John Mara said the Ray Rice incident and its aftermath has been a "wakeup call" for the NFL and said a just-concluded investigation will stimulate changes that will enable the league to better respond to such incidents in the future.
"We are going to take those recommendations to heart and have a full discussion about them, and hopefully we will do a better job of investigating these matters going forward," Mara, the Giants president and chief executive officer, said today on a conference call. "Obviously, the (league's) investigation was inadequate. We are all aware of that. We need to do a better job going forward, and I believe we will.
"I think going forward we will probably have a very healthy discussion about it, and you'll see us put even more policies and procedures into effect because our goal here is to try to do whatever we can to eradicate domestic violence within our league and to take appropriate steps to punish those who are guilty of these violations. (NFL) commissioner (Roger Goodell) has made it a focus of his over the past few months, and it's something that we're all committed to doing."

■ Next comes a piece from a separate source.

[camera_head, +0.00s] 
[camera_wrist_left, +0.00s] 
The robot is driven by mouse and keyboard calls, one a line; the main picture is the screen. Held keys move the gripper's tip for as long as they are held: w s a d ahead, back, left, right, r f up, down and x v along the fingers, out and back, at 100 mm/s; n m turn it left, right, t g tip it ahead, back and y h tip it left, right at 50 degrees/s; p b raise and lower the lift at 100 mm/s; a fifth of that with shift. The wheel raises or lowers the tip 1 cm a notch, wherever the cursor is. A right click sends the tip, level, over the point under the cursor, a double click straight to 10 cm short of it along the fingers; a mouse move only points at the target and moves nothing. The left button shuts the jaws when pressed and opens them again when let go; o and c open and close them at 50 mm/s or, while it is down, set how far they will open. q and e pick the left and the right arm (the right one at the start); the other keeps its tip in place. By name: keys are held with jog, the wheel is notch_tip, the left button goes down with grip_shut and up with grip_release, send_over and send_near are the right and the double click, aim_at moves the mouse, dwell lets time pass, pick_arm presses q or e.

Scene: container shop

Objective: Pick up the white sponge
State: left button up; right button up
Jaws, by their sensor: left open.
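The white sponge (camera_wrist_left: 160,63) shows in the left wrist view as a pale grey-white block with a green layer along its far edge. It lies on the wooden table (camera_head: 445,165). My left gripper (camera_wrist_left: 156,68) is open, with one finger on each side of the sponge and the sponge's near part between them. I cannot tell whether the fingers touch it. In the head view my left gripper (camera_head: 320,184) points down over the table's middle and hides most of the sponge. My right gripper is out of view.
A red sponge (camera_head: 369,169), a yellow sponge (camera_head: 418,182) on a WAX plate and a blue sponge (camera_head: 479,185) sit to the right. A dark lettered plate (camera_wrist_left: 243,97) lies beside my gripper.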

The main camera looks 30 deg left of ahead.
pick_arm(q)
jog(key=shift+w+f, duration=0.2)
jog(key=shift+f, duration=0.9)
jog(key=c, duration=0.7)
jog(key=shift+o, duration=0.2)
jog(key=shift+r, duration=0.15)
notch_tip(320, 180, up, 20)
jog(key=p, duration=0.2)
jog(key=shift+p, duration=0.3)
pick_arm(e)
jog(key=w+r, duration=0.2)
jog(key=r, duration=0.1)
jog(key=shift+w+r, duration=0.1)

Goodell received substantial criticism for initially giving Rice only a two-game suspension for striking his then-fiancé, Janay Palmer, in an Atlantic City elevator on Feb. 15, 2014. When a more detailed video of the incident was revealed by TMZ, Goodell came under further criticism for not being aware of it beforehand. On Sept. 8, the day the video was released, Goodell changed Rice's punishment to an indefinite suspension.
Two days later, Mara and Pittsburgh Steelers president Art Rooney II were named by Goodell to oversee an investigation into the NFL's handling of the Rice domestic violence incident. Rooney joined Mara on today's conference call.

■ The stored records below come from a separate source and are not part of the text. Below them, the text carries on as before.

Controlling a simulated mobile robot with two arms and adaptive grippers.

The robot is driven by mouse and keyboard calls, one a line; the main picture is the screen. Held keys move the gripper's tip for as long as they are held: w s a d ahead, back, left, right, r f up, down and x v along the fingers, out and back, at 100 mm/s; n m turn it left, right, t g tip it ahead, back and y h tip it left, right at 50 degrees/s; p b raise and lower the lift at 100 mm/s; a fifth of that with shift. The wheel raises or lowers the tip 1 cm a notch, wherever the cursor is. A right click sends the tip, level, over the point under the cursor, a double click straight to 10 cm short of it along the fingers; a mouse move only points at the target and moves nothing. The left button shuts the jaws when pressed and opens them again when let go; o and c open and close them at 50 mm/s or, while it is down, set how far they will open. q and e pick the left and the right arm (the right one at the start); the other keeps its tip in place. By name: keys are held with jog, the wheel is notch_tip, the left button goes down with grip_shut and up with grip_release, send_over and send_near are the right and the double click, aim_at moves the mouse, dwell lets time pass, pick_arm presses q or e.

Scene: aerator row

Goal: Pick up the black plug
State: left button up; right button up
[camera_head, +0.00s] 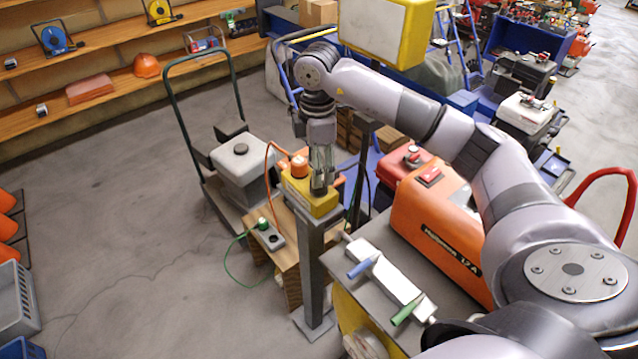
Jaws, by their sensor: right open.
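My right gripper (319,187) points straight down over the yellow box (325,207) on top of a grey post. Its fingers are open, and their tips are at or just above the box top; I cannot tell if they touch it. I cannot make out the black plug clearly; the fingers cover that part of the box. A dark cable shows just right of the gripper. An orange plug (298,165) with an orange cable stands on the box, left of the fingers. My left gripper is not in view.
A green plug (263,223) sits in a grey socket strip (271,239) on a wooden stand. An orange machine (432,225) and a bench with blue and green handles lie right. A trolley (213,197) stands left.

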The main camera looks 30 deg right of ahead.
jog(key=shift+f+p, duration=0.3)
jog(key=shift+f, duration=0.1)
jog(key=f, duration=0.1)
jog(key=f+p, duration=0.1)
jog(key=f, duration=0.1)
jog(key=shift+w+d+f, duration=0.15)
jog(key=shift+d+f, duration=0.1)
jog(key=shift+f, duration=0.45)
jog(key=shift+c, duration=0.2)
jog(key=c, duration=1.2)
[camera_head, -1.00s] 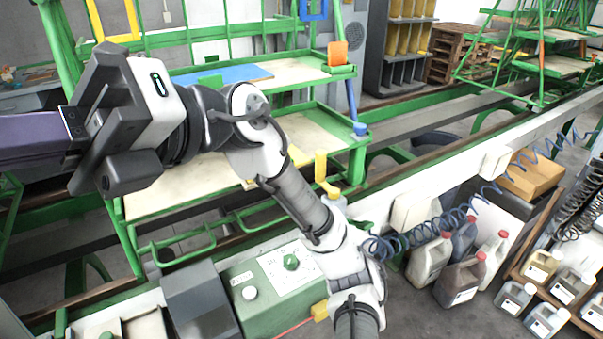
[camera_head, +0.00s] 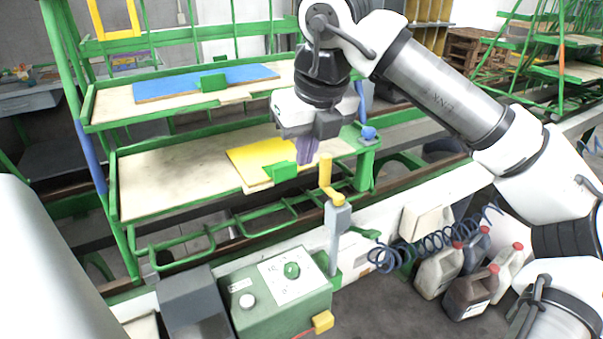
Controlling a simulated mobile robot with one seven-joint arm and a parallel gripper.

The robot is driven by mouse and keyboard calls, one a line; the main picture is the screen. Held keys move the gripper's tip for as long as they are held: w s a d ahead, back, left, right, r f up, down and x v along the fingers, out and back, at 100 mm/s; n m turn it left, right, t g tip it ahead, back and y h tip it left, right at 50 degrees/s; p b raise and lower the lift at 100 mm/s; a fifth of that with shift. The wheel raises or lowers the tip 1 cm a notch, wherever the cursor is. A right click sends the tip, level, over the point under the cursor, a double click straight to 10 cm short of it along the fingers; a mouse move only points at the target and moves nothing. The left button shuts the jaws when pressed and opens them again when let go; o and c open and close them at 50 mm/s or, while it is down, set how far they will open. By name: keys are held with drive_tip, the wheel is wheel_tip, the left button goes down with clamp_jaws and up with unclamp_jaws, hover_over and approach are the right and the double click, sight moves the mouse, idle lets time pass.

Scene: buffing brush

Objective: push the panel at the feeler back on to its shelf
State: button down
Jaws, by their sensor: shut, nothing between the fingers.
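The yellow panel (camera_head: 258,158) lies flat on the lower shelf (camera_head: 165,182) of the green rack. Its front corner reaches the shelf's front edge, beside a green block (camera_head: 284,172). The feeler (camera_head: 326,172), a yellow upright on a grey post (camera_head: 337,222), stands just in front of the shelf, right of the panel. My gripper (camera_head: 307,158) has purple fingers and points down over the shelf. It is shut and empty, beside the panel's right end and behind the feeler. Whether its fingers touch the panel, I cannot tell.
A blue panel (camera_head: 205,82) lies on the upper shelf (camera_head: 110,106), above and behind. A green control box (camera_head: 275,298) stands in front. A coiled blue hose (camera_head: 430,243) and several jugs (camera_head: 468,290) are at right. The lower shelf's left part is clear.

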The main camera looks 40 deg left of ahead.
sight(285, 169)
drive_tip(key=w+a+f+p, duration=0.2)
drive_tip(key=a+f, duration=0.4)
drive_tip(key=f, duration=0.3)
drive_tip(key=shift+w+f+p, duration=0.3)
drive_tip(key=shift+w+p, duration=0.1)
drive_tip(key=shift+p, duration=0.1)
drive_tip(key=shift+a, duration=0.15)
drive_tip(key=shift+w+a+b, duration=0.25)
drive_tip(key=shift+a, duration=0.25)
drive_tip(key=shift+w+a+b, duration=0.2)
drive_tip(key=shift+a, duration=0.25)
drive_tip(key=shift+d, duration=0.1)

The independent investigation was conducted by former FBI Director Robert S. Mueller III, who today released his findings.
Mueller concluded the NFL did not see the now-infamous video of Rice striking Palmer until the public did. But he also said league could have done more to properly investigate the charges.
"We concluded there was substantial information about the incident -- even without the in-elevator video -- indicating the need for a more thorough investigation," the report said. "The NFL should have done more with the information it had, and should have taken additional steps to obtain all available information about the February 15 incident."
Mara disputed a reporter's contention that the league did the "absolute bare minimum" and engaged in "willful ignorance" regarding the Rice incident.
"I certainly do not believe that it was willful ignorance, and I don't agree that they did the absolute minimum," Mara said. "It had been the league's practice for many years to defer to law enforcement, and I don't think that we had the sophistication to know any better. We certainly wanted to get to the truth here, and they made an attempt to do so. Unfortunately, it was not enough.
"But I think this was a wakeup call for all of us that if we really want to do a better job in the future, then we have to really strengthen our resources within the league office. We have to really focus on getting to the bottom of these matters, because obviously we didn't do a very good job in this case. But it certainly, in my opinion, was not a case of willful ignorance."
Since the Rice incident, the NFL has instituted a new and much more stringent personal conduct policy. The league now intends to take the information and conclusions from Mueller's report and further refine its policies.
"We are grateful to Director Mueller for conducting an extremely thorough and detailed investigation, and we accept his findings and recommendations," Goodell said in a statement released his afternoon. "I want to express my appreciation to John Mara and Art Rooney for their leadership. Director Mueller made a series of very constructive observations and recommendations regarding our prior investigatory procedures. We have already addressed many of these points in the revisions to the Personal Conduct Policy that were announced last month. I look forward to reviewing these recommendations with the league's new Conduct Committee chaired by Arizona Cardinals owner Michael Bidwill.
"While this investigation has now concluded, our focus on the underlying issues and our commitment to positive change remain as strong as ever. We have all learned a great deal in the past months and expect to be judged by how we lead going forward on issues of domestic violence and sexual assault."
Mara and Rooney are confident the NFL will respond more favorably to these difficult issues in the future.
"I agree with John Mara's comment that this was really, I think, a wakeup call for the whole league and maybe society in general, that we all need to take domestic violence more seriously," Rooney said. "I think that with a new personal conduct policy that the league has put in place, number one, it allows commissioner Goodell to take a player off the field who has been charged with this kind of violation, and if the league's investigation determines that a violation in fact occurred, then the first offense requires at least a six-game suspension. There is no question that the tougher policy and the investigation team have been strengthened, and I think we will be strengthened in the future."
"I think that responsibility falls on all of us, all 32 clubs," Mara said. "I think this whole matter, as tragic as it was, at least was wakeup call to all of us that we've got to take these issues a lot more seriously than we have in the past. We better have tougher and more effective policies and procedures in place going forward, because we need to do a better job than we've done in the past. I think we've started down that road already and I'm confident that we're going to be much more effective in dealing with these issues going forward."